Keep only the lines of the listing that include the word "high", and copy them.
** start Records provided **
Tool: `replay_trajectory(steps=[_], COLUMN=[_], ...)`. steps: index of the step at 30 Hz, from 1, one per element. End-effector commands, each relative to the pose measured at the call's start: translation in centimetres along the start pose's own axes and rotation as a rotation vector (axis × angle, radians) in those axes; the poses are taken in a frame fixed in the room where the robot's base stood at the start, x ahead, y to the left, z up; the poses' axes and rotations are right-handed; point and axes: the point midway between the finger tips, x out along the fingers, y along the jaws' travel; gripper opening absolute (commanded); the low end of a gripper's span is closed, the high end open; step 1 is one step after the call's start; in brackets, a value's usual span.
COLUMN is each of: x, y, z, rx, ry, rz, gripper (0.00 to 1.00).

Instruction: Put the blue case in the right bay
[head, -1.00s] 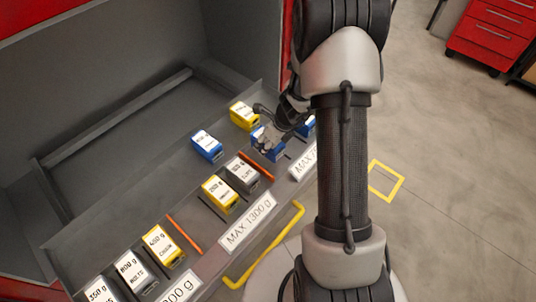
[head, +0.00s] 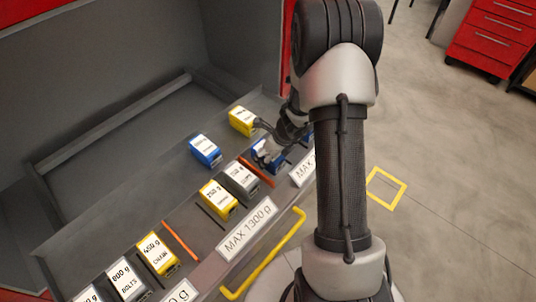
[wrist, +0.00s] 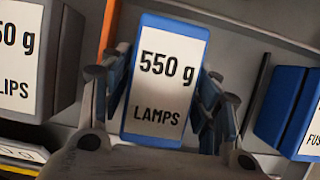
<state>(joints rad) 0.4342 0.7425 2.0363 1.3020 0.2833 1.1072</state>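A blue case labelled 550 g LAMPS (wrist: 163,85) stands between the two fingers of my gripper (wrist: 160,95) in the wrist view. The fingers lie close along its left and right sides; whether they press on it is not clear. In the head view my gripper (head: 268,142) reaches down over this case (head: 266,158), to the right of an orange divider (head: 257,171), and partly hides it. Another blue case (head: 205,150) sits farther back on the shelf. A third blue case (wrist: 290,110) shows at the right in the wrist view. The right bay is partly hidden by my arm.
A grey case (head: 241,180) and a yellow case (head: 218,200) stand left of the divider, behind a MAX 1300 g sign (head: 247,228). Another yellow case (head: 242,121) stands behind my gripper. A yellow handle (head: 265,258) runs along the front.

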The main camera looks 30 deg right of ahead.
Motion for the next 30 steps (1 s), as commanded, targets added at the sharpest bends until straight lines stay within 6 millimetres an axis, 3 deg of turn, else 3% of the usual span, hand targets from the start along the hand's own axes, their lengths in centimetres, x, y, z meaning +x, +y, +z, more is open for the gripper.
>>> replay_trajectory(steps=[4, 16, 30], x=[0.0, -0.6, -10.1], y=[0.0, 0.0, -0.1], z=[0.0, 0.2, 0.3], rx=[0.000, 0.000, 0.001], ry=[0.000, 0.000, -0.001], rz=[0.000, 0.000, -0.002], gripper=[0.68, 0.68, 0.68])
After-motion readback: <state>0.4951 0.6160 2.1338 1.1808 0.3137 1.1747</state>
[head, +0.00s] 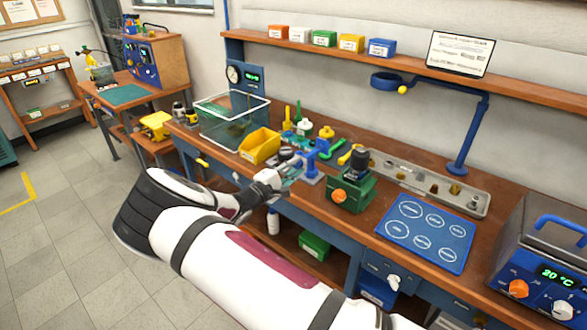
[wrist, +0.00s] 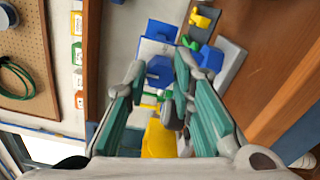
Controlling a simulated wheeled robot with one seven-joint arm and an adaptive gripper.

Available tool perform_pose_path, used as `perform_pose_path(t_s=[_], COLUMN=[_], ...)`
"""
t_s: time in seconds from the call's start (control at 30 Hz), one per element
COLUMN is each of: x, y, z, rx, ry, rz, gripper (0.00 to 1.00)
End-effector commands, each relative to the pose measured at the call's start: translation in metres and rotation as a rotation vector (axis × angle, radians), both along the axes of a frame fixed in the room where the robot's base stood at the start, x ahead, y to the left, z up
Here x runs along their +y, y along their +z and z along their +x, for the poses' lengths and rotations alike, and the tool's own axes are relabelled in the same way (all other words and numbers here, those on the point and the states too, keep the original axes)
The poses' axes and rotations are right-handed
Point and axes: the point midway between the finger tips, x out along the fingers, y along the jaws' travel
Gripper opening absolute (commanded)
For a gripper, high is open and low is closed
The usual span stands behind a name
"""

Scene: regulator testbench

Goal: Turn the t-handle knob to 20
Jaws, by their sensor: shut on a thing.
** end Records provided **
→ **Exercise response**
Tool: `replay_trajectory(steps=[_], COLUMN=[_], ...)`. steps: index of the step at 30 Hz, from 1, one per element. End-effector commands, each relative to the pose measured at the call's start: translation in centimetres along the start pose's own axes and rotation as a rotation vector (axis × angle, radians) in those axes; the poses are taken in a frame fixed in the room where the robot's base stood at the start, x ahead, y to the left, z up; the poses' axes and rotations are right-handed; point and axes: the point midway between the finger tips, x out along the fingers, y along the jaws' travel; gripper opening absolute (commanded); the low end of a gripper's span is closed, the high end open; step 1 is one step after the call's start; in brackets, a value's usual span.
For a gripper, high is open and low is closed

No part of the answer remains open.